To make this easy and fast, both the model and the buffer is isolated in the context object. The context object is the only piece that is shared between parser instances. When you create a parser, you must pass a context instance to the constructor. Since the parsers use the same context (and consequently buffer), you can create parsers on demand and continue in your main loop without problems.
The parser
The parser class is where you implement the logic for either an entire format, or a piece of a format. You use the methods of the buffer to work your way through the text, store whatever results you have in the model – and create sub parsers should you need them. Since no data is stored in the parser itself, not even the position in the buffer, they can be recycled easily.

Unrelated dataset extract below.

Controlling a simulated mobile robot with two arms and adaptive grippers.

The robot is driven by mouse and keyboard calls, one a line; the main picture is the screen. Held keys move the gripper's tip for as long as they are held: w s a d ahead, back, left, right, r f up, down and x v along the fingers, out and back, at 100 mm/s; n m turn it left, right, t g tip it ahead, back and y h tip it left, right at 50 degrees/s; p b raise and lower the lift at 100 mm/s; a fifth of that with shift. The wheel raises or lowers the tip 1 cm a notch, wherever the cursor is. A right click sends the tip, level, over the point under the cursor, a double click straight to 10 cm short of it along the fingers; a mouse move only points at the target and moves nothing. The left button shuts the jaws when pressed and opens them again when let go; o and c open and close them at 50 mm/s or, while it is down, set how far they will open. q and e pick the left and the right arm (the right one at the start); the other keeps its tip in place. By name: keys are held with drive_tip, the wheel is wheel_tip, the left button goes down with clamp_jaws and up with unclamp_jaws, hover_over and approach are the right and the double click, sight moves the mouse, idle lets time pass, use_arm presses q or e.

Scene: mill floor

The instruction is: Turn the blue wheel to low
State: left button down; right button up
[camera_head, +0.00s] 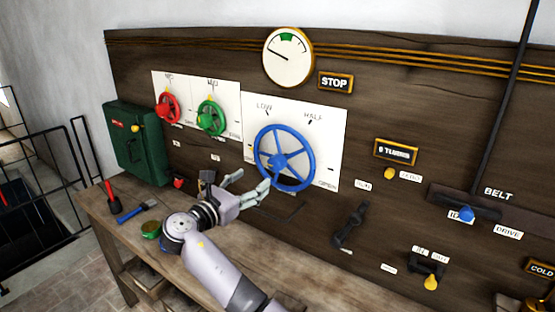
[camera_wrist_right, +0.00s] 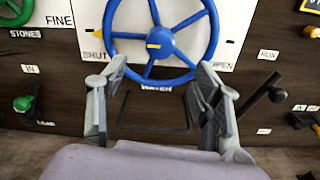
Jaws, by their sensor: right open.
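The blue wheel (camera_head: 284,157) is mounted on a white plate (camera_head: 335,140) on the dark wooden panel. The plate reads LOW at upper left, HALF at upper right and OPEN at lower right. In the right wrist view the blue wheel (camera_wrist_right: 182,74) fills the upper middle, with SHUT to its left and a yellow mark on its hub. My right gripper (camera_head: 250,182) is open and empty, just in front of the wheel's lower left part. In the wrist view its fingers (camera_wrist_right: 162,80) stand apart on either side below the rim. My left gripper is out of view.
Red (camera_head: 168,106) and green (camera_head: 211,117) wheels are to the left of the blue one. A black lever (camera_head: 350,226) is at its lower right. A wooden bench (camera_head: 225,245) with tools runs below, and a gauge (camera_head: 288,57) hangs above.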

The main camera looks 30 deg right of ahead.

For example, if you were parsing a pascal unit, you would have a parser for the interface section, one for the uses clause, enum parser, record parser, class parser, interface parser, function and procedure parser, var parser, comment parser – and then use them at the correct places.
Recycling parsers this way is why we have a parsing collection available.
Parsing collections (optional)
Sub parsers (as mentioned above) can be held in a dictionary like class, TQTXParserCollection, so you can query if a parser exists for a given name or token.
var lKeyword := context.buffer.ReadWord();
if fParsers.GetParserInstanceFor( lKeyword, lSubParser) then
lSubParser.Parse( context )
else
raise EParseError.Create('Syntax Error');
end;
Availability
The latest parser framework will be available in the next update. It has been re-implemented from scratch to work with QTX (first and foremost), Delphi and Freepascal.
As of writing the use of the code outside of QTX is reserved for backers / customers, we might consider making it open source together with the Quartex Native Framework after the release of QTX.